I noticed in the entertainment section of the Buffalo News that there is a concert scheduled for May 28 featuring NKOTBSB. That is, The New Kids on the Block and the Back Street Boys, together. Like, could there be a more awesomer concert on the face of the earth??? I recently had the displeasure of catching a bit of this collaboration on some TV awards show, and as much as I disliked these boy bands the first time around, the dilution of their talent is exponential now that they are no longer boys/kids. I might have a slightly wider tolerance for different genres of music than the average listener, and I enjoy everything from classical to Rock to Balinese gamelan music. I even like some of the homogenized pop music that is pumped out in excess today. But those boy bands like Not-So-New Kids and the Backdoor Boys always irked me, and now that I see them resurfacing as men, doing the same bubble gum boy band stuff, I think their act is getting a little old. Literally. Even Menudo had the good sense to exchange their players once they reached a certain age! Puberty's a bitch man.
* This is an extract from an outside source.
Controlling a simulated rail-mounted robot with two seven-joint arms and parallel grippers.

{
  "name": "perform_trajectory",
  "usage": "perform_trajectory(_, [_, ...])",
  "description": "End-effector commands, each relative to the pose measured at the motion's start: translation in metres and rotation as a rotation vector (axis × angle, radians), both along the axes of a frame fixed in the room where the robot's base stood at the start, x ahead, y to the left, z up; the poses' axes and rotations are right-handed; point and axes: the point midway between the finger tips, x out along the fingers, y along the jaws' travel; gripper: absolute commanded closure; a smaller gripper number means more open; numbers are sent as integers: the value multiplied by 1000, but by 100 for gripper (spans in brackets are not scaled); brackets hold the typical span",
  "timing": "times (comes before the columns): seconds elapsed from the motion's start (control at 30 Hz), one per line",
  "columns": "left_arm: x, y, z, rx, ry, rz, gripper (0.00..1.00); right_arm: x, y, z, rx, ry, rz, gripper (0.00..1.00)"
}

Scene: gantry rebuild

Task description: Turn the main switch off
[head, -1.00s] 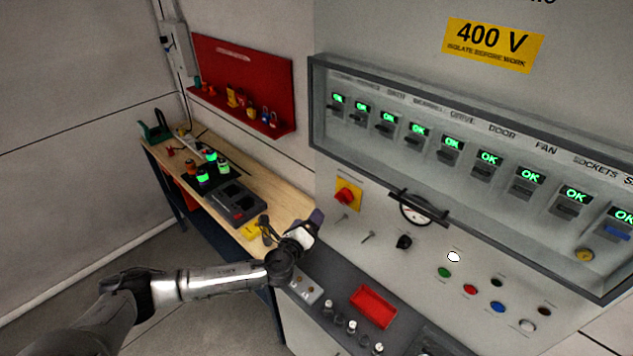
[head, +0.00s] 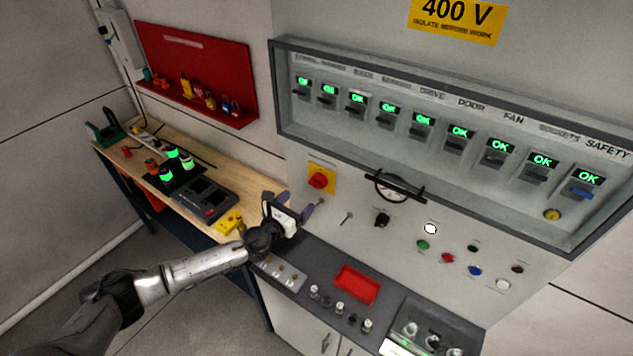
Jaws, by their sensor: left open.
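The main switch (head: 318,181) is a red rotary knob on a yellow plate, on the grey panel front left of the round gauge. The knob's exact turn angle is too small to read. My left gripper (head: 291,207) is open and empty, with its two fingers spread. In the picture it is below and a little left of the switch, apart from it, and does not cover the knob. My right gripper is not in view.
A glazed row of breakers (head: 460,145) with green OK displays juts out above the switch. A gauge with a black bar (head: 393,189) is to the right. A red tray (head: 356,285) sits on the ledge below. A wooden bench (head: 228,180) stands left.

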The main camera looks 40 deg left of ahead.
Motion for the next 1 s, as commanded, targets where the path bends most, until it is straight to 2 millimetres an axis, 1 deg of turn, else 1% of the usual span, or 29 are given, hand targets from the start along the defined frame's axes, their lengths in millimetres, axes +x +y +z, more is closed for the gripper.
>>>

Some of these guys, like Justin Timberlake and Ricky Martin, go on to re-invent themselves, and while I don’t particularly like their music, I respect their talent and their ability to grow. Fun fact: the now wildly famous actor/director/producer Mark Wahlberg was once the headliner for a 90s boy band called Marky Mark. One day he’s hawking underwear for Calvin Klein and the next he’s up for an Academy Award. But these middle-aged men singing boy band songs are ludicrous to me. Learning machine that I am, I googled “Boy Bands” and looked at some of the past representatives. According to one entry I read, The Monkees were considered to be the pioneers of Boy Band music, although technically I don’t think they qualify. According to the Wikipedia definition of a boy band - and I live and die by the information I glean from Wikipedia - in a genuine boy band, the players dance and they do not play their own instruments. Two strikes against the Monkees. They scampered about and acted zany, but I don’t ever recall seeing them actually dancing. And I think that most of them learned how to play their instruments, eventually. That Davy Jones was cute as a button, back in the 70s. These days, not so much.
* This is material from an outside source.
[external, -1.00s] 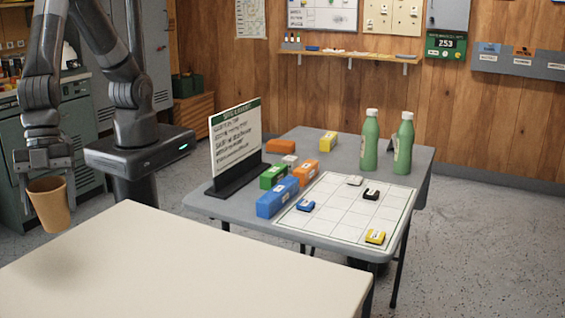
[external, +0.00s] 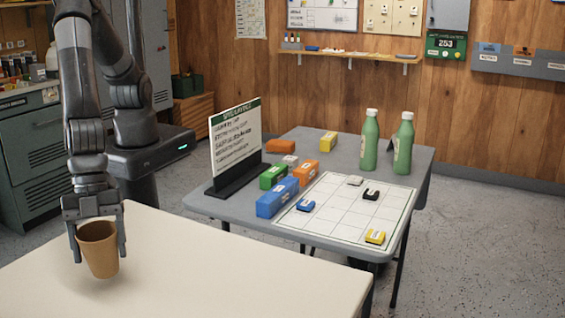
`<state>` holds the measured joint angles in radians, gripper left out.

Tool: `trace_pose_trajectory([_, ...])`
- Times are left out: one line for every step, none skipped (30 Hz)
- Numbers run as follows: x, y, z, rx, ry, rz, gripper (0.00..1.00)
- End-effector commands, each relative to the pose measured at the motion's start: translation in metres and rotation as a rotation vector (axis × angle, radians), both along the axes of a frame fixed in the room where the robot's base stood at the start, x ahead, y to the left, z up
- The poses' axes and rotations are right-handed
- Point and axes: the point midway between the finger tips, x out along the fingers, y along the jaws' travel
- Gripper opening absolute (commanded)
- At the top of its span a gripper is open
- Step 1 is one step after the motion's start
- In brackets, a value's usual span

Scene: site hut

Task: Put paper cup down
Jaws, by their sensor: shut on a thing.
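The brown paper cup (external: 99,250) is in the external view at the lower left, over the cream table (external: 220,265). My gripper (external: 98,256) is shut on the cup, with one finger on each side of it. The cup is close to upright, with its wide mouth up. A soft shadow lies beneath it, and I cannot tell whether its base touches the table.
The cream table top is otherwise bare, with free room to the right of the cup. Behind it stands a grey folding table (external: 330,150) with a sign (external: 236,145), coloured boxes, a grid sheet (external: 345,208) and two green bottles (external: 370,140).

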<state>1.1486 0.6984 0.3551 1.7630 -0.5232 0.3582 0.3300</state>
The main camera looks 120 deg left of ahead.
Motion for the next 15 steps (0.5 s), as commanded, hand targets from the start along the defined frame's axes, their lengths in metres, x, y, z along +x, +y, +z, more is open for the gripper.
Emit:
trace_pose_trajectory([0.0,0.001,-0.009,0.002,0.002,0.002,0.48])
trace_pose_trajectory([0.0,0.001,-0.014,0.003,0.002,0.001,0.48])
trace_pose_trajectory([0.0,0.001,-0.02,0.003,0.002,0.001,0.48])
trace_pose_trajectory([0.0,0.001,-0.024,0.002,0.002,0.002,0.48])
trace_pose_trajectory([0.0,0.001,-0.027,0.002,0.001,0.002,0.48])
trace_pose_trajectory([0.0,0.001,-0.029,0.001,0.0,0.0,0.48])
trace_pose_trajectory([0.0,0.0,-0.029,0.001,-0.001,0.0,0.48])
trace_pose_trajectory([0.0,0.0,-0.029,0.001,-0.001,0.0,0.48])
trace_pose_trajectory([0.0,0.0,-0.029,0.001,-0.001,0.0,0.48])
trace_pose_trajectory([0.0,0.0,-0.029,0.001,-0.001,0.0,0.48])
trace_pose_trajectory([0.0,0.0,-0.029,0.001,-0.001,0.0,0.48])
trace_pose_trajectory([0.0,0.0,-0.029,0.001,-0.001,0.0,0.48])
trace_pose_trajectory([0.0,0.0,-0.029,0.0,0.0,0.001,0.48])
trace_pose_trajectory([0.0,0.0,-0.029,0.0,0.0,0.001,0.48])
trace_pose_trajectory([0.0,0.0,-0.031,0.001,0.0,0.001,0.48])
Did you hear about the 1,250 Superbowl fans in Dallas who were unable to sit in their assigned seats because those seats were deemed unsafe? Oops. 400 were unable to be relocated, and I’ve got a hunch that the three times face value ticket refund that the NFL is offering will not satisfy them. Too bad, because as Superbowls go, I thought that this one was pretty good. Pittsburgh was outplayed, but they kept it interesting until the very end. Ronald Reagan would have turned 100 years old last Sunday. I watched a special on him the other day, examining his long life, and it was interesting to watch him dance around the Iran/Contra scandal. How he ever walked away from that one is beyond me. The Teflon President. What I found most interesting was the fact that today’s Republicans, desperate to sweep the Dubya years under the rug, have created a Reagan mythology that glosses over Reagan’s many shortcomings, making him out to be the Great White Hope. I don’t know much about history, except that a lot of it seems to become sanitized with time, but after Nixon, I gave up on my president-can-do-no-harm delusion. After his “Let them eat hummus” speech failed last week, Egyptian President Hosni Mubarak finally stepped down and handed the reins over to the military. This is what the people protesting in Tahrir Square wanted, but aren’t they just replacing one autocratic ruler with another one? I wouldn’t want to be a dictator right now; the peasants are getting restless. Tunisia, The Sudan, Yemen, Jordan, Egypt, and I understand now Uganda is poised for an uprising. With the blinding light of the media shining down on them, how could anything go wrong?
Final note. In the “what-part-about-the-words-public-figure-don’t-you-get?” department, congressman Craig Lee of Amherst, N.Y. (I love it when Western New York makes the national news) abruptly resigned after a suggestive photo of him surfaced on Craigslist. Too cheap to pay for sex like the rest of your cronies? In all fairness, a shirtless photo of Lee flexing his muscles in the bathroom mirror is pretty low on my scandal scale, but the guy IS a married man, he WAS flirting on the internet, he broke the golden rule of American politics: don’t be stupid; don’t get caught, AND he lied about his age. I guess he resigned because he wanted to stop the bleeding, but it wasn’t as if he showed us his “winkie” or anything. He wasn’t caught soliciting oral sex from some other guy in an airport bathroom. Now that he has resigned, I wouldn’t be surprised if CNN hires him (like they did Elliot Spitzer). I heard a song performed by Chris Brown on SNL last Saturday night that was ten times more scandalous than that photo. I’m going to go listen to my Justin Bieber album to mollify my indignation. Oy, for the love of Allah, where has purity gone?
To the many people I love, Happy Valentines Day!